Restrictive trade measures including tariffs and import duties rose sharply over the past year and could threaten global economic growth and jobs, according to the World Trade Organization.
WTO members applied 137 new trade-restrictive measures during the year that ended in October, up from 108 in the prior-year period, according to the Geneva-based organization. The coverage of these trade-restrictive measures amounts to $588 billion, which is more than seven times larger than a year ago.
“This proliferation of trade restrictive measures and the uncertainty created by such actions could place economic recovery in jeopardy,' WTO Director-General Roberto Azevedo said in a statement. “Further escalation would carry potentially large risks for global trade, with knock-on effects for economic growth, jobs and consumer prices around the world.”
The report comes as the U.S. and China seek to ease trade tensions that have roiled global markets. Since April, the U.S. has announced three rounds of tariffs on as much as $250 billion of imports from China, which has retaliated in kind.
The WTO defines trade-restrictive measures as new or increased tariffs, customs procedures, quantitative restrictions and local content measures.

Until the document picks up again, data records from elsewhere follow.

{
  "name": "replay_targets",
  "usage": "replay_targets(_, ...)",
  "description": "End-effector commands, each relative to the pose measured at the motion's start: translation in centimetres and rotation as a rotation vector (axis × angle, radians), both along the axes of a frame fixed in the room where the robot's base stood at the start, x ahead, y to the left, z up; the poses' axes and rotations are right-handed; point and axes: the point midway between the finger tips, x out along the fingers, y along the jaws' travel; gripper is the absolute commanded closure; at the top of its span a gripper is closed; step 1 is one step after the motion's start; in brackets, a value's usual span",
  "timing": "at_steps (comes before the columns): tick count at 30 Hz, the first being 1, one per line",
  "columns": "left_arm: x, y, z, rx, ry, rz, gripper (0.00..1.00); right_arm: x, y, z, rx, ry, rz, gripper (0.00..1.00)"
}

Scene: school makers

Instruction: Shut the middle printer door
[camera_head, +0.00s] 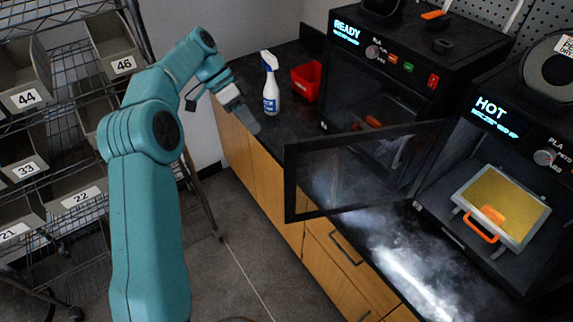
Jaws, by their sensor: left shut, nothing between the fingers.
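The printer with the "HOT" display (491,108) stands at the right, and its door (352,172) is wide open. The door is a dark glass panel in a black frame, swung out to the left over the counter. Inside this printer is a bed (503,203) with a yellow plate, an orange part on it and an orange handle. My left gripper (246,121) is shut and empty. It is at the counter's left end, apart from the door and left of its free edge. My right gripper is not in view.
A printer reading "READY" (400,50) stands further back, partly behind the open door. A spray bottle (271,88) and a red bin (306,80) stand near my left gripper. Shelves with numbered bins (28,98) are at the left. Pale haze or glare lies over the front counter (400,265).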

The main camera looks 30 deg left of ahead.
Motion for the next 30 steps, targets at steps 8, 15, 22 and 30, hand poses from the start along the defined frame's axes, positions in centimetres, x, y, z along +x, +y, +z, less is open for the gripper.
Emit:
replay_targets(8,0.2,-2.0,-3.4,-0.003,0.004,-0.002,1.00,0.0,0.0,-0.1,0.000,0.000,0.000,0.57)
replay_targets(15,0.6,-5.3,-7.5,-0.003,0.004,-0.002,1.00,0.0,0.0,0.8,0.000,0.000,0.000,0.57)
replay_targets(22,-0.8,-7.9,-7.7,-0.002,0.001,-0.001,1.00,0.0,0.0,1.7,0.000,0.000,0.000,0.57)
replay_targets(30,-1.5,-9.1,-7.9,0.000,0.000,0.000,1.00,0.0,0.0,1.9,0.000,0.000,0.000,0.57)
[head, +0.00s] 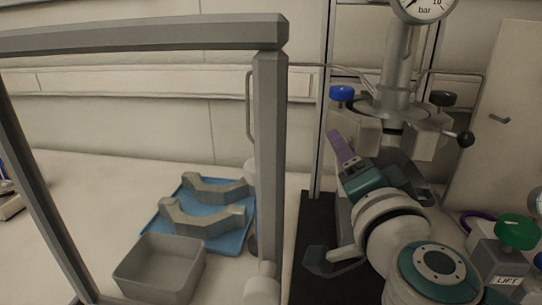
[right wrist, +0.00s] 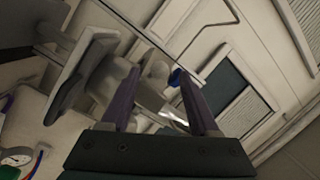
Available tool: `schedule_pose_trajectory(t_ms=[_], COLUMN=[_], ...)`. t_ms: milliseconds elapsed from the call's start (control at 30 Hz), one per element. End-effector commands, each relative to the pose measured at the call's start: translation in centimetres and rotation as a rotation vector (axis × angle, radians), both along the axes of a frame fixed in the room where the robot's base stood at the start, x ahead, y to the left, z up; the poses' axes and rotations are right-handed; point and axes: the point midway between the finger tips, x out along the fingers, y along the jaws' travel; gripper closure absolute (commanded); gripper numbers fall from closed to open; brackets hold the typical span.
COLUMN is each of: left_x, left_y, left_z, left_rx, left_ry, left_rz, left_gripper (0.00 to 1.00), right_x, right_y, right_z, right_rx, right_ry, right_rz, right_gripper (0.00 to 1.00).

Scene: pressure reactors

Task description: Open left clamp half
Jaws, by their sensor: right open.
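The reactor's steel head (head: 392,112) stands at the right of the head view, with a light grey clamp part, apparently the left clamp half (head: 352,128), at its left side. My right gripper (head: 340,146) is just below and left of that part, with purple fingers pointing up. In the right wrist view the gripper (right wrist: 160,88) is open, its two purple fingers apart. A pale grey part (right wrist: 155,75) shows between and beyond the fingers; I cannot tell whether they touch it. A blue knob (right wrist: 177,77) shows by the right finger. My left gripper is not in view.
A pressure gauge (head: 423,8) tops the reactor; a black knob (head: 443,98) is on its right. A grey frame post (head: 270,160) stands to the left. Beyond it are a blue tray (head: 236,243) with two grey bracket-shaped pieces and an empty grey bin (head: 158,270). A green knob (head: 517,232) is at right.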

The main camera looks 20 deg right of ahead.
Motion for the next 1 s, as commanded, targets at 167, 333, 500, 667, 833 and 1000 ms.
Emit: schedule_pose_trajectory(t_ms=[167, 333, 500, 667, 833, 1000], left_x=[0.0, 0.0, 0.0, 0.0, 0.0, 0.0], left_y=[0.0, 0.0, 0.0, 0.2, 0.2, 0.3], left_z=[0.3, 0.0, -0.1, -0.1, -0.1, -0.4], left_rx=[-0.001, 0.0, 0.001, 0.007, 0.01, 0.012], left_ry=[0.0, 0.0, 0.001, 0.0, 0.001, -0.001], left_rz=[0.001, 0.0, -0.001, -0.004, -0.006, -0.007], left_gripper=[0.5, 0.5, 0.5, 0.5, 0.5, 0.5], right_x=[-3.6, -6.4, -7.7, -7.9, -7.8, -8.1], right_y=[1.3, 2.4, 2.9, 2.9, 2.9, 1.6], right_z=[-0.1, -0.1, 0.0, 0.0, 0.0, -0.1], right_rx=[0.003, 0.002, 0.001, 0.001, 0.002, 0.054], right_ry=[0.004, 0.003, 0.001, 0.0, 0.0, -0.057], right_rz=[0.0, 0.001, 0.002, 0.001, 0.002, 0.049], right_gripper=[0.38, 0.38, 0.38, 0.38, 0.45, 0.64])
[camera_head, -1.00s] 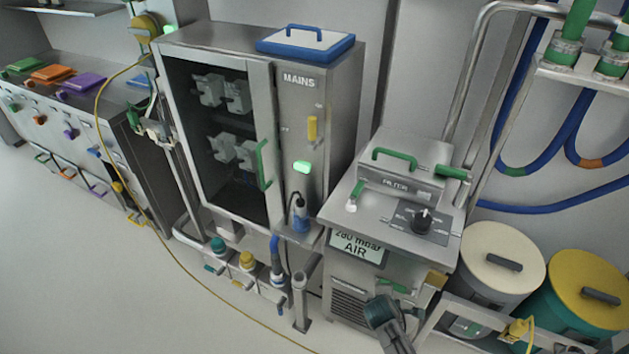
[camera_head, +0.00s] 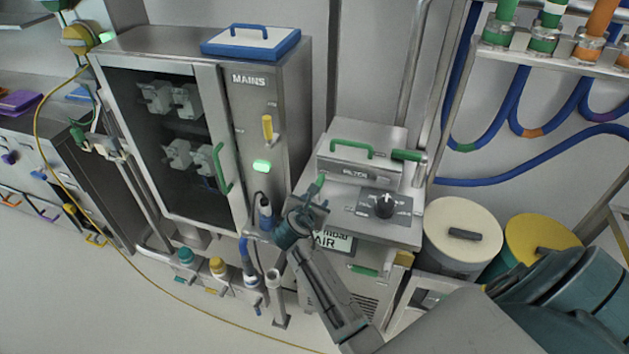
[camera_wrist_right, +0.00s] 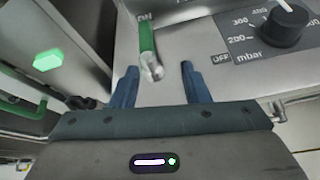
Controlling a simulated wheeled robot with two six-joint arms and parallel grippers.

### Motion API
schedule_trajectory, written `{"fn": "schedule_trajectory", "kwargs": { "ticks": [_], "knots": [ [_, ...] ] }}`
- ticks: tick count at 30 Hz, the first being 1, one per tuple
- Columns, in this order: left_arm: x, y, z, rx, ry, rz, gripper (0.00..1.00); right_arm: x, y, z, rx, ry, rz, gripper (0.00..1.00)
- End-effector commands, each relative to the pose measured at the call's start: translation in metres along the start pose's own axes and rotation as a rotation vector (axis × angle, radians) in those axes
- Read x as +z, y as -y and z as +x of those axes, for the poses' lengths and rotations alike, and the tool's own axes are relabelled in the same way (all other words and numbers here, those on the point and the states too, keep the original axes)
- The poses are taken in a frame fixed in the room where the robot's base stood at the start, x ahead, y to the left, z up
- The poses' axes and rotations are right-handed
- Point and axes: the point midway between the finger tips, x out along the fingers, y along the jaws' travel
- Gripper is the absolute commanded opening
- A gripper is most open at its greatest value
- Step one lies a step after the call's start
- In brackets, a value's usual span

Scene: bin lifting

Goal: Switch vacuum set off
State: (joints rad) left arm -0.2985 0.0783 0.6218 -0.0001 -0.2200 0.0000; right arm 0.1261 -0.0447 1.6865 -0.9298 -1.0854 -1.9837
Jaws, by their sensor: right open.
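The vacuum set (camera_head: 405,228) is a steel cabinet with a filter box, a black mbar dial (camera_head: 384,204) and a lit AIR display (camera_head: 337,242) on its front. A small green lever (camera_head: 318,182) with a silver end stands at its top left. In the right wrist view the lever (camera_wrist_right: 147,38) has its green part by the ON label, and the OFF label (camera_wrist_right: 221,60) lies to the right. My right gripper (camera_head: 308,208) is open and empty at the cabinet's front left edge. Its two fingers (camera_wrist_right: 159,78) point at the lever, apart from it. My left gripper is not in view.
The MAINS cabinet (camera_head: 280,110), with a yellow lever and green lamp, stands close on the left. The filter box (camera_head: 358,168) is behind the lever. Two lidded drums (camera_head: 463,232) stand at the right, below blue hoses. Open floor lies at the front left.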

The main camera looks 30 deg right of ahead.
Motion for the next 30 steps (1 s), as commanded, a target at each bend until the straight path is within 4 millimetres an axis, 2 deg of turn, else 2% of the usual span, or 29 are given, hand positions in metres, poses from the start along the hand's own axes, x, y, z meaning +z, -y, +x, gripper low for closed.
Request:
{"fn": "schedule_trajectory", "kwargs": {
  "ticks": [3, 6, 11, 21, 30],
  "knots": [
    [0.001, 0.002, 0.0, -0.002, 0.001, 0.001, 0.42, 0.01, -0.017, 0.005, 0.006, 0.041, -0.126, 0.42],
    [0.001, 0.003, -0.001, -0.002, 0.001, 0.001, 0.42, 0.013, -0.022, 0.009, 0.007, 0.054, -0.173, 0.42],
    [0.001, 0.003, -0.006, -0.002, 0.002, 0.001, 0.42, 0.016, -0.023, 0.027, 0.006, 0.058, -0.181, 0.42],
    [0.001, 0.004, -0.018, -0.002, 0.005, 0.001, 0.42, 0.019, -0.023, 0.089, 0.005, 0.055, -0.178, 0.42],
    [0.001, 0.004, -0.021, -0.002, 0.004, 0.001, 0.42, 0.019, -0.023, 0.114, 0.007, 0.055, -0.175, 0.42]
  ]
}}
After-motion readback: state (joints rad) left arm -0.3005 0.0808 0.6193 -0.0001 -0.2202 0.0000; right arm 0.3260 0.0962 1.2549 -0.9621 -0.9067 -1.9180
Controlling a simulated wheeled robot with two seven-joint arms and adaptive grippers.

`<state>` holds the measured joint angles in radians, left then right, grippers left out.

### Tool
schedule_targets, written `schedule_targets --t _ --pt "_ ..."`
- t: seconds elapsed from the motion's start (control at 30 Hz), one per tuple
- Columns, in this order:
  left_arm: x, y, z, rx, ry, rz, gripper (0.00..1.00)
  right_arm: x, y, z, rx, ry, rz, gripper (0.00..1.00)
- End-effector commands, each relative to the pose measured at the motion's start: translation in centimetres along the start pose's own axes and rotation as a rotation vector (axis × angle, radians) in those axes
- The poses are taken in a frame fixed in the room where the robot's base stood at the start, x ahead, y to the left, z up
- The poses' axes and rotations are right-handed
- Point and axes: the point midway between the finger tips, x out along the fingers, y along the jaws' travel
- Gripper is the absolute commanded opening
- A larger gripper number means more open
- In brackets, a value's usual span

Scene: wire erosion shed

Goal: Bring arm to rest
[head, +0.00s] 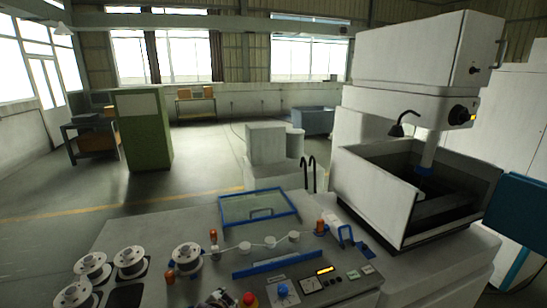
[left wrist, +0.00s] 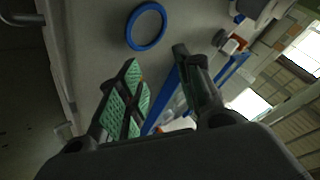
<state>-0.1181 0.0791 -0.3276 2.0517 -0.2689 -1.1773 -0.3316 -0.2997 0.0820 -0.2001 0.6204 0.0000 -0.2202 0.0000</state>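In the left wrist view my left gripper (left wrist: 158,58) shows its two fingers spread apart, with green ribbed pads. Nothing is held between them. A blue ring (left wrist: 147,26) lies on the grey surface beyond the fingertips, and a blue strip (left wrist: 168,92) shows behind the gap. In the head view a small dark shape at the bottom edge may be part of my left gripper, but I cannot tell. My right gripper is in neither view.
A grey bench holds white spools (head: 186,257), a blue-framed lid (head: 258,206), a red button (head: 249,299) and a control panel (head: 322,283). The erosion machine (head: 375,190) stands at the right. A green cabinet (head: 142,130) stands at the left. Open floor (head: 205,155) lies beyond the bench.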

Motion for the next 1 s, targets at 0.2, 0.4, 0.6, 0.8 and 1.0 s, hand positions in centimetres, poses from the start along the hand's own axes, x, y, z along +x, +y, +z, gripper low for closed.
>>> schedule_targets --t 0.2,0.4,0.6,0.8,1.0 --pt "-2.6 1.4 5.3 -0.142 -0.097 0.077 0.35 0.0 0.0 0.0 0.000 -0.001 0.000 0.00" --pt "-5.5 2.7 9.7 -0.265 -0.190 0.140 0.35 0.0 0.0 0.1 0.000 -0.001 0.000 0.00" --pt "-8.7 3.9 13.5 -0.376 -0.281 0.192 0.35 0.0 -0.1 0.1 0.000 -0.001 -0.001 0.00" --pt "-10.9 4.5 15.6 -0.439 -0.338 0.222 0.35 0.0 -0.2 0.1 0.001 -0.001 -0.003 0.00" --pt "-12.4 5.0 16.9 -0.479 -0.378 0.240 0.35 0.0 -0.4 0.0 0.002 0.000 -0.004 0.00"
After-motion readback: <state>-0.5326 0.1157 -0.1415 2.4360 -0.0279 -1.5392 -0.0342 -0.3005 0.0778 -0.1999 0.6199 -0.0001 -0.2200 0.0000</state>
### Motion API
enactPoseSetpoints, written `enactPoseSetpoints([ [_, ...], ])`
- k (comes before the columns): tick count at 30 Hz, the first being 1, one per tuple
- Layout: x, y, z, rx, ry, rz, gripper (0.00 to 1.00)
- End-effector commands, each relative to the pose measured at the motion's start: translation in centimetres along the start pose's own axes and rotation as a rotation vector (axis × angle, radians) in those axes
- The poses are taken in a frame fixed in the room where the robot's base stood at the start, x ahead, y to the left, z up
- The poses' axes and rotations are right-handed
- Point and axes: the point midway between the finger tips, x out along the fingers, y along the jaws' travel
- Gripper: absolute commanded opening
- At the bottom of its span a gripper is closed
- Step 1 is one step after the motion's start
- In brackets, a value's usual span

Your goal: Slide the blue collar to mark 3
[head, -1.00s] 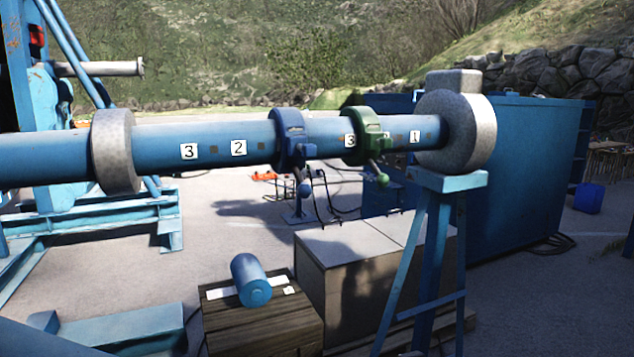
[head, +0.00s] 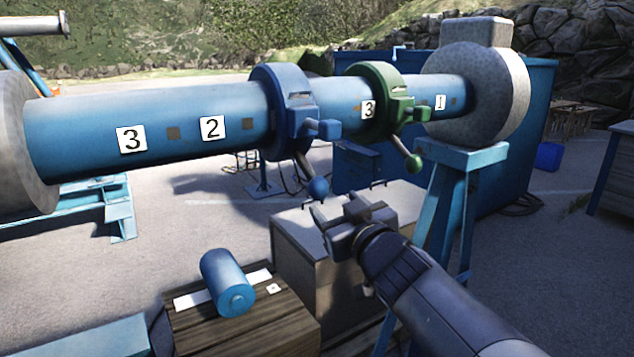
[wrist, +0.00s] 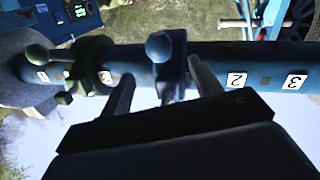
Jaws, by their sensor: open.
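The blue collar (head: 277,100) sits around the blue bar (head: 70,128), between plate 2 (head: 212,128) and a plate 3 (head: 368,109). Its handle hangs down to a blue ball knob (head: 318,188). Another plate 3 (head: 131,139) is left of plate 2. My gripper (head: 342,222) is open, just below and right of the knob. In the wrist view the open fingers of my gripper (wrist: 163,88) lie on either side of the blue collar's handle, whose knob (wrist: 160,46) shows above them. I cannot tell whether they touch it.
A green collar (head: 370,85) with its own handle and knob is right of the blue one, near plate 1 (head: 440,102). Round grey blocks (head: 478,88) hold the bar ends. A crate (head: 255,325) with a blue cylinder (head: 228,285) and a pale box stand below.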

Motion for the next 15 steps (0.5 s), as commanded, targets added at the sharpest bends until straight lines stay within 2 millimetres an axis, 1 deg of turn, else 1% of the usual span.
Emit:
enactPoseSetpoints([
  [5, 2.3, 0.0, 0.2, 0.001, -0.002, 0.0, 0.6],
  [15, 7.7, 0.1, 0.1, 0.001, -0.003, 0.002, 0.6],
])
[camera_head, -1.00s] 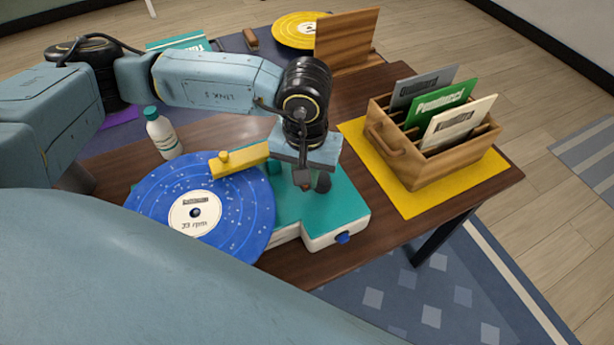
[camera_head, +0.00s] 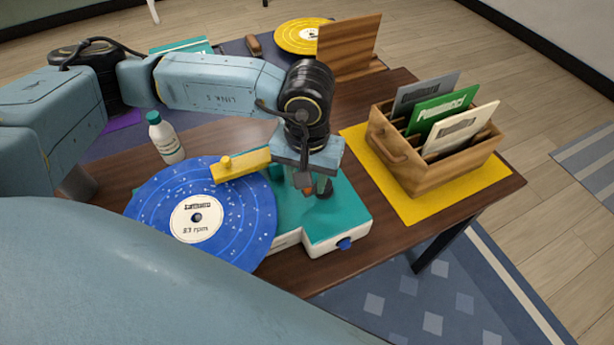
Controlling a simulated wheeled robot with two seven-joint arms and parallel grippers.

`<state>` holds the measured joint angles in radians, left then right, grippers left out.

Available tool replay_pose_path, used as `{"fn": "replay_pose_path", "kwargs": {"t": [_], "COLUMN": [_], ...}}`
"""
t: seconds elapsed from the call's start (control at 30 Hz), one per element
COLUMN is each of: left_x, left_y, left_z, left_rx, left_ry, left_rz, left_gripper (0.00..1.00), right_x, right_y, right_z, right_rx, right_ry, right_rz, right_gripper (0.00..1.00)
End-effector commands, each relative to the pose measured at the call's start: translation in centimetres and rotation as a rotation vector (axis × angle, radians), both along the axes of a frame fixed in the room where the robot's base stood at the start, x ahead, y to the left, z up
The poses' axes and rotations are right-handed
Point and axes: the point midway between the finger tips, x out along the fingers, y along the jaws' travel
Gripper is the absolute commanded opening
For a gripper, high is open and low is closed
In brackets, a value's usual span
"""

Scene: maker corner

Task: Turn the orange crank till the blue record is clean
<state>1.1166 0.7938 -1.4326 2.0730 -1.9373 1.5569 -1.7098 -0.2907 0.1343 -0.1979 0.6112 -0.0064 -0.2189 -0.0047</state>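The blue record (camera_head: 240,215) lies flat on the teal and white machine (camera_head: 335,225), with pale specks on its face and a white label (camera_head: 197,216). A yellow bar (camera_head: 242,165) with a knob reaches over its upper right edge. My left gripper (camera_head: 314,188) points down over the machine's teal top, right of the record. My right gripper is not in view.
A white bottle with a green cap (camera_head: 165,140) stands behind the record. A wooden crate (camera_head: 440,175) with several sleeves sits on a yellow mat (camera_head: 415,212) at right. A yellow record (camera_head: 300,36) and a wooden board (camera_head: 348,48) are at the back.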

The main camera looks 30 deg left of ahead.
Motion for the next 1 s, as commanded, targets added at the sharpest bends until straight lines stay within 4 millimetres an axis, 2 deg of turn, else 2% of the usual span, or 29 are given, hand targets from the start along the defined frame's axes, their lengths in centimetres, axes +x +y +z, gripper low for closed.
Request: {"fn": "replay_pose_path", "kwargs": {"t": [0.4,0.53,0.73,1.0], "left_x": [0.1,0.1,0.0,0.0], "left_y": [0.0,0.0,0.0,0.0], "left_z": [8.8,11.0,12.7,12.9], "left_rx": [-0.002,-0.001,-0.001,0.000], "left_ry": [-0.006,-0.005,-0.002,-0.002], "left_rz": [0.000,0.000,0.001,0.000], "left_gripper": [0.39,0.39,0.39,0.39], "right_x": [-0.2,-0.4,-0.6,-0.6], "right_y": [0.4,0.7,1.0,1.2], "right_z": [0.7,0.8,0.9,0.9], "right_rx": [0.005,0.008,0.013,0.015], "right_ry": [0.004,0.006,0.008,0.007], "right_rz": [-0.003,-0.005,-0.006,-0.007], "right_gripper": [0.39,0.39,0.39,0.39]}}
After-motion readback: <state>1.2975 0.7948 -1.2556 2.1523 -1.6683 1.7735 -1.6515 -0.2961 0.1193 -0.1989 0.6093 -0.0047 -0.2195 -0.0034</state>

The WTO cut its outlook for global commerce through 2019 and warned that tension between major trading partners increasingly threatens economic growth.
The WTO in September said it expects world merchandise trade growth will slow to 3.9 percent in 2018 and 3.7 percent in 2019, compared with 4.7 percent in 2017.
“I urge WTO members to use all means at their disposal to de-escalate the situation,” Azevedo said in the statement.